São brechas que, segundo especialistas, só começaram a ser fechadas no ano passado, mas que podem ter ajudado a financiar danos ao meio ambiente em diferentes partes do Brasil ao longo dos anos.
Dados obtidos pela organização não governamental Greenpeace Brasil a partir de bases públicas e checados pela reportagem da BBC News Brasil mostram que entre 2021 e 2022 o fazendeiro Claudecy Oliveira Lemes obteve R$ 10,07 milhões em empréstimos de crédito rural concedidos pelo Banco do Brasil.
Ele é o fazendeiro que, segundo a Sema-MT, usou pelo menos 25 tipos diferentes de agrotóxicos em suas propriedades no Pantanal, em caso exibido no programa Fantástico, da TV Globo, em 15/4. O crédito rural é uma modalidade de financiamento que conta com juros subsidiados pelo governo.
Por meio de nota, a defesa de Claudecy Oliveira Lemes disse que refuta a forma como as multas ambientais lhe foram aplicadas, que ainda não há acusação e nem condenação formalizada e que os empréstimos obtidos por ele não teriam ligação com as investigações sobre o suposto uso de agrotóxicos em suas propriedades.

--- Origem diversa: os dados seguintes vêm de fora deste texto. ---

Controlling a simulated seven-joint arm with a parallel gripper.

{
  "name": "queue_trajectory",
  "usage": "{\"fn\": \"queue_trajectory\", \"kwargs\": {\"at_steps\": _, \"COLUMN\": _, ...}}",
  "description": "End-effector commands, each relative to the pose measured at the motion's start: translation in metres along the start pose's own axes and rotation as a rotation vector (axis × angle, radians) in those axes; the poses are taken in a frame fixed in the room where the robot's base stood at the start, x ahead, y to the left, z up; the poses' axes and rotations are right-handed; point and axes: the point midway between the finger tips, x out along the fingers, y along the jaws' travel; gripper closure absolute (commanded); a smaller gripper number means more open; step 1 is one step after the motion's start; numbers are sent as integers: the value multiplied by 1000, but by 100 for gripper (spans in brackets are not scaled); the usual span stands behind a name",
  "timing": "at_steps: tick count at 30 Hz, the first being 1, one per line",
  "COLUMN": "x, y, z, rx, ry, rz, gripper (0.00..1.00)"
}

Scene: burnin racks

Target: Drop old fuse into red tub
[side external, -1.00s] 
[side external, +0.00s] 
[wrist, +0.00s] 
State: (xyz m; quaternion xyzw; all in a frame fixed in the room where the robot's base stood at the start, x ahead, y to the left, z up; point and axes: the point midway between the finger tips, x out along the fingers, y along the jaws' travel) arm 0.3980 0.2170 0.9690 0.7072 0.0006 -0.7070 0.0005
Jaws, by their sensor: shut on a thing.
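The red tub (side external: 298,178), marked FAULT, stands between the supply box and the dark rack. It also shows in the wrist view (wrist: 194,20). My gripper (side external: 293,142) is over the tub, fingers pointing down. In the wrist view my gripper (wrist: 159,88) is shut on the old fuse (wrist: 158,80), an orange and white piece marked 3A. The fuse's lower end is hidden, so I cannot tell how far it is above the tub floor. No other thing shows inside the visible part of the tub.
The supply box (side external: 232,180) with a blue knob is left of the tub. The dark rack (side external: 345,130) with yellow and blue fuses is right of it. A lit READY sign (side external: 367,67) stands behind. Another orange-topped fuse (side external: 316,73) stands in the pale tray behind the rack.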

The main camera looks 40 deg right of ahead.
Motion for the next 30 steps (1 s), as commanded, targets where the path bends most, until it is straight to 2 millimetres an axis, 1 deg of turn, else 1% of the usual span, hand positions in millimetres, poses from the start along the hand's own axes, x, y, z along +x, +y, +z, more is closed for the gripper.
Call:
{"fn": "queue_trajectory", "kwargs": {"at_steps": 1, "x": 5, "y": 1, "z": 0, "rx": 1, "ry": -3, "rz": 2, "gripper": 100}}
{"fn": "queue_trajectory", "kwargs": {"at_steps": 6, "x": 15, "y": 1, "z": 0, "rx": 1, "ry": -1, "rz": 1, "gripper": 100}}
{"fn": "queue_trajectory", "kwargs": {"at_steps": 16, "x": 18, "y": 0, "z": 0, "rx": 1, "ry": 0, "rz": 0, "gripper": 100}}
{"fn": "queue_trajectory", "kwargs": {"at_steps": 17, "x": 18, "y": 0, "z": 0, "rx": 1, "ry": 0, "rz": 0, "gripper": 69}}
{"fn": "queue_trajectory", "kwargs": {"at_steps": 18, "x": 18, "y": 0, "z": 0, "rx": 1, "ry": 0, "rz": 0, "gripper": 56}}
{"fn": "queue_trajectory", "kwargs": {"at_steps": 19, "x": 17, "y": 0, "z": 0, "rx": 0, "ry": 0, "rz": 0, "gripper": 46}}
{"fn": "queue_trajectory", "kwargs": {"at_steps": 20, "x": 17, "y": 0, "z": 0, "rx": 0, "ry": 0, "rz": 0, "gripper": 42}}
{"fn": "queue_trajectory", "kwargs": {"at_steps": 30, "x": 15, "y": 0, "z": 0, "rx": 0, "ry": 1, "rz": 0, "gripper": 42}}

Na nota, os representantes de Lemes não responderam se o fazendeiro usou ou não o componente do agente laranja em suas fazendas, e atribuiu a degradação das áreas a queimadas na zona.

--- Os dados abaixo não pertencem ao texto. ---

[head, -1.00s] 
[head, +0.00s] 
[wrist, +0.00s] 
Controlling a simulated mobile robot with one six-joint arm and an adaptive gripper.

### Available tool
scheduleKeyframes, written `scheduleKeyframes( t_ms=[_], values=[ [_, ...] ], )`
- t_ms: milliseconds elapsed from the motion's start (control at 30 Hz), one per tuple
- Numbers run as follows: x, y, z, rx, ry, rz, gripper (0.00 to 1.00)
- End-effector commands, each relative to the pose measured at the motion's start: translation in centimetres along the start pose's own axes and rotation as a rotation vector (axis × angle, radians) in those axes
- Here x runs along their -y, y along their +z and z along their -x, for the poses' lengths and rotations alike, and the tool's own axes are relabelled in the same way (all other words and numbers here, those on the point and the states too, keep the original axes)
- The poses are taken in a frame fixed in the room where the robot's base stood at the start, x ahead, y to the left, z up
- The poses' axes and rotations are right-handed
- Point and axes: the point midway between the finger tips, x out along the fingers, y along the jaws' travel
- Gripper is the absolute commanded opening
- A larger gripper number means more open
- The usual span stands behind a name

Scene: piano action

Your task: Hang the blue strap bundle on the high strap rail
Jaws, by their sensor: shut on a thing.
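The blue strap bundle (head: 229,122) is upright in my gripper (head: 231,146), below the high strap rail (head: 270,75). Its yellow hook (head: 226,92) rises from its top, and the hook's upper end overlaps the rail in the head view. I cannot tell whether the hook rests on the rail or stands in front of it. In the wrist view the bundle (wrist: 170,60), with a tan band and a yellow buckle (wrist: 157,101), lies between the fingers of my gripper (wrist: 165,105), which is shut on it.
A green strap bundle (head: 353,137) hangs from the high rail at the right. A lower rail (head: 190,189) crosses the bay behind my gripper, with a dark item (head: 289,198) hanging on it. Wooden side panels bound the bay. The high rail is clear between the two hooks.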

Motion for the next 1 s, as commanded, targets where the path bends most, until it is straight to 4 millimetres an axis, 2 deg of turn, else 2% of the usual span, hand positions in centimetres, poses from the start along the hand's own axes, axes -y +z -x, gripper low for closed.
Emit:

Procurado, o Banco do Brasil enviou uma nota em que disse não comentar “casos específicos em respeito ao sigilo bancário”.

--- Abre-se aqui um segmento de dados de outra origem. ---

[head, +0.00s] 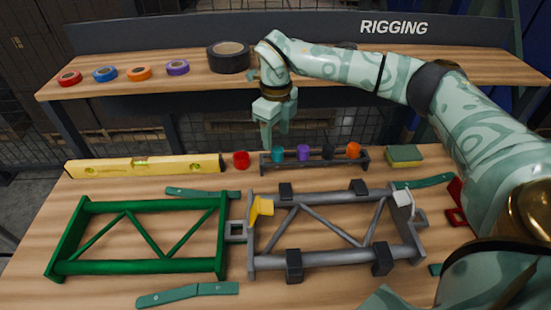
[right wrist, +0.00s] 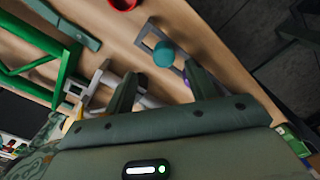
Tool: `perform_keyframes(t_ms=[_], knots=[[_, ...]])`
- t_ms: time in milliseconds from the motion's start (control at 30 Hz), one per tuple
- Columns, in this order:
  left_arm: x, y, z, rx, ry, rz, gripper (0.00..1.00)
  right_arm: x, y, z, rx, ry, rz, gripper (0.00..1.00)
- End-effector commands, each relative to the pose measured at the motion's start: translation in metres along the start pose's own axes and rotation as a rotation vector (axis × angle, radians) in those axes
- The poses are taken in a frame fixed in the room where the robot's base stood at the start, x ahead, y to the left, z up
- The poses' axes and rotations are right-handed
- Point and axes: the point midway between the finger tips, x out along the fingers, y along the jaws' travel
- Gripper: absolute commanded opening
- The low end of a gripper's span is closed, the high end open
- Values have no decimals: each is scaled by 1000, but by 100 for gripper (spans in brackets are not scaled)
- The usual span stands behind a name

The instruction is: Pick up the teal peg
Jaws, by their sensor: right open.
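The teal peg (head: 278,155) stands in the leftmost place of a grey rack (head: 315,168) at the back of the bench. In the right wrist view the teal peg (right wrist: 163,53) shows just beyond and between the two fingertips. My right gripper (head: 275,138) points down above the teal peg, open and empty, apart from it as far as I can see. Its fingers also show in the right wrist view (right wrist: 162,78). My left gripper is not in view.
Purple (head: 304,153), black (head: 328,153) and orange (head: 353,150) pegs share the rack. A red peg (head: 241,160) stands left of it, beside a yellow level (head: 145,167). Green (head: 140,266) and grey (head: 335,257) frames lie in front. A shelf (head: 120,85) with tape rolls stands behind.

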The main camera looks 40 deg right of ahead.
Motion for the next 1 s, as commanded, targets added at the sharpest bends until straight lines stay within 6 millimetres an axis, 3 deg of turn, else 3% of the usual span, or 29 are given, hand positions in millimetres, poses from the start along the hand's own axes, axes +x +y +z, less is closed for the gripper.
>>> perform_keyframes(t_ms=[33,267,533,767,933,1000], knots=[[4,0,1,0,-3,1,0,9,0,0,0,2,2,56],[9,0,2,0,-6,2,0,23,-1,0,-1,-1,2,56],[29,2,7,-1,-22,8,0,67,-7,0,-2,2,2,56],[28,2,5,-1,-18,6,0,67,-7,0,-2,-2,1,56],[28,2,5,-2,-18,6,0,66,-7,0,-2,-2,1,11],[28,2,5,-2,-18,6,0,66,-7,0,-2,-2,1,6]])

O banco disse ainda que “toma medidas proativas e voluntárias que observam todas as legislações e regulamentações sobre o tema” e que está “seguro sobre a conformidade em seus processos de concessão de crédito”.
No momento em que recebeu os empréstimos, em 2021, porém, Lemes já era alvo de pelo menos três inquéritos civis e sete autos de infração lavrados por autoridades mato-grossenses por desmatamento ilegal em áreas próximas àquelas que, mais tarde, seria flagrado o suposto uso da substância para “desmate químico”.
Especialistas ouvidas pela BBC News Brasil afirmam que os empréstimos foram legais porque a regulação da época não vedava a liberação de financiamentos nestas circunstâncias. No entanto, se a legislação atual fosse cumprida, os montantes não deveriam ser concedidos.
Os mesmos especialistas dizem, no entanto, que o Banco do Brasil deveria ter tomado medidas extras que poderiam ter evitado a concessão do financiamento a um produtor suspeito de desmatar áreas do Pantanal.
À BBC News Brasil, a promotora do caso, Ana Luiza Peterlini, disse que as autoridades vão apurar se Lemes usou os recursos obtidos com empréstimos do crédito rural para a compra dos agrotóxicos supostamente usados em suas fazendas, o que poderia se configurar como um desvio de finalidade.
900 campos de futebol desmatados
Os dados sobre financiamentos foram obtidos pelo Greenpeace Brasil e checados pela BBC News Brasil estão em um repositório mantido na Internet pelo Banco Central que reúne informações sobre o crédito rural no país.
O crédito rural faz parte de uma política adotada pelo governo federal que destina bilhões de reais anualmente para o financiamento de produtores rurais de todo o Brasil. Em 2023, o governo federal anunciou um total de R$ 364 bilhões, dos quais R$ 105 bilhões foram com taxas de juros subsidiadas pelo governo.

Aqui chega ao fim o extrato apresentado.